Die Story geht so: Roberta (Rosanna Arquette) pendelt als gefrustete Ehefrau eines Badewannenhändlers zwischen Friseursalon und digitalisierter Küche. Neidisch auf Herzschmerz und -glück anderer Leute verfolgt sie öffentlich annoncierte Rendezvous: »Desperately seeking Susan«, heißt es da in einer Kleinanzeige.
Roberta lauert den beiden Liebenden am verabredeten Treffpunkt auf und bekommt - nach Unfall und Gedächtnisschwund - Susans Identität verpaßt.
Das Leben aus dem Hutkoffer, in dem Susan (Madonna) ihre Klamotten - darunter gestohlene Klunker von exorbitantem Wert - verstaut hatte, gefällt Roberta ganz gut. Auch mit ihrem neuen Job als Assistentin bei einer jämmerlichen Zaubershow kommt sie auf höchst amüsante Weise zurecht. Und natürlich verliebt sie sich in Susans Freund, der gar nicht Susans Freund ist, sondern nur ein Freund des Freundes.
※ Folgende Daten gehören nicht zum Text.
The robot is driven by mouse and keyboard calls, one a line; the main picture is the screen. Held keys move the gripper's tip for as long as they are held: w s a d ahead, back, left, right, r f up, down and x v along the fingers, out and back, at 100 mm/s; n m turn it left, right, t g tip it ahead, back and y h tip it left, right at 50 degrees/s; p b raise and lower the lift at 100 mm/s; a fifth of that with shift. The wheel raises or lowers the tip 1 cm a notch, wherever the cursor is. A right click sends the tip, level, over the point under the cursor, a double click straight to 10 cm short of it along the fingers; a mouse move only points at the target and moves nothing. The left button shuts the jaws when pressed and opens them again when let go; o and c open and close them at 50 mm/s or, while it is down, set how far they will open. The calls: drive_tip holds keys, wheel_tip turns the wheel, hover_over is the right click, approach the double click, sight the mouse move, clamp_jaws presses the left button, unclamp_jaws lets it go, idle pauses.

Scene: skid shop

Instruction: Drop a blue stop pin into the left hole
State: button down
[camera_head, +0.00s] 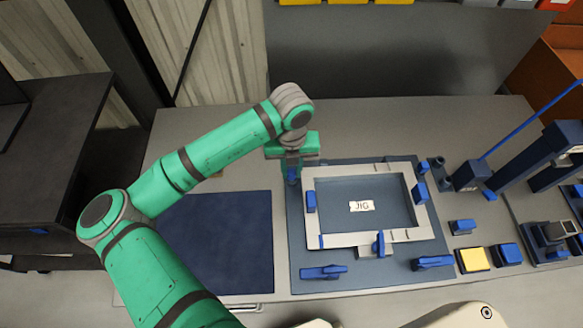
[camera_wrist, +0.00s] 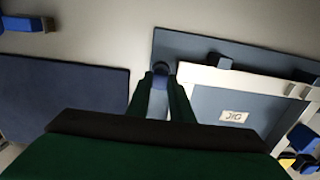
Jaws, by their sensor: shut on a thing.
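My gripper (camera_head: 292,172) is shut on a blue stop pin at the upper left corner of the jig plate (camera_head: 297,262). The blue pin (camera_wrist: 160,82) shows between the two fingertips (camera_wrist: 160,92) in the wrist view. A dark round shape (camera_wrist: 161,67) lies just beyond the fingertips, at the plate's corner; I cannot tell whether it is the left hole's rim or part of the pin. The left hole is not clearly visible in the head view. I cannot tell whether the pin is inside a hole. A pale frame (camera_head: 310,229) around the JIG label (camera_head: 361,206) lies right of my gripper.
Blue clamps (camera_head: 323,272) stand around the frame. A dark blue mat (camera_head: 222,240) lies to the left. A yellow block (camera_head: 473,260) and a dark blue upright tool (camera_head: 548,150) stand to the right. The grey bench behind the plate is clear.

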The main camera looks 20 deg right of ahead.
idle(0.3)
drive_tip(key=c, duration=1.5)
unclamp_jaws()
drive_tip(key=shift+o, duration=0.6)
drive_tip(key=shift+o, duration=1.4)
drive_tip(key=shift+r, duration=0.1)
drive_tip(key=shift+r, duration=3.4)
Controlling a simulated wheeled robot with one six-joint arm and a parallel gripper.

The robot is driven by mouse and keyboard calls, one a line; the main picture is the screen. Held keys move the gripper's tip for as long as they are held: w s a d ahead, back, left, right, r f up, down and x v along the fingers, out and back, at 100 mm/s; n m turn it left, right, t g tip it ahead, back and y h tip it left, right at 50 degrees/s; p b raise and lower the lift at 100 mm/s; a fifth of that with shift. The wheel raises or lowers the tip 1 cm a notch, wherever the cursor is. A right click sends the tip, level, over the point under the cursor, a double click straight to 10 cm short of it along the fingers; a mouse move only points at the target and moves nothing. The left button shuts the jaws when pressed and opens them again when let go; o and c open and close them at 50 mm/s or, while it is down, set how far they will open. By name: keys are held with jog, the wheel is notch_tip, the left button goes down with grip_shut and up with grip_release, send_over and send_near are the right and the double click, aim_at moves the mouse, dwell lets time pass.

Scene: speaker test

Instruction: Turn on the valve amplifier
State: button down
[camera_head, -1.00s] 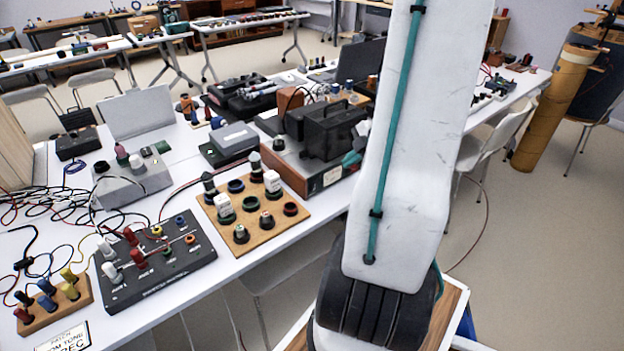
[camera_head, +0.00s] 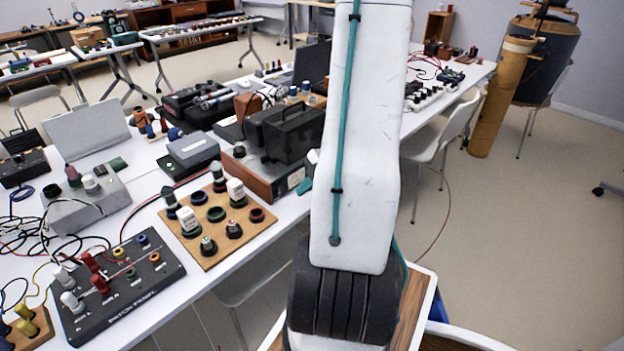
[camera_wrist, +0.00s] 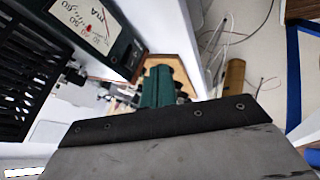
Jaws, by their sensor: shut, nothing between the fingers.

Während es sich die beiden in einem pittoresk vergammelten Loft in der ebenso pittoresk vergammelten Lower East Side von Manhattan gemütlich machen, findet die Punk-Jule Susan Gefallen am Mittelklasse-Luxus in Robertas Eigenheim. Aber bis zum glücklichen Bäumchen-wechsel-dich-Ende wollte sich Susan Seidelman dennoch nicht der Screwball-Dramaturgie verschreiben. Ihre Sympathien für den Schmuddel-Schick des New Yorker »Underground« sind unteilbar. Der gehörnte Badewannen-Yuppie bleibt allein, Susan und Roberta treffen sich, klären, wer sie sind, und kuscheln sich an ihre Boyfriends.
Nachdem sie auch noch die antiken Schmuckstücke abgeliefert haben, können sie sich von der klatschenden Mehrheit uneingeschränkt feiern lassen. In der Filmhandlung wie im Kinosaal.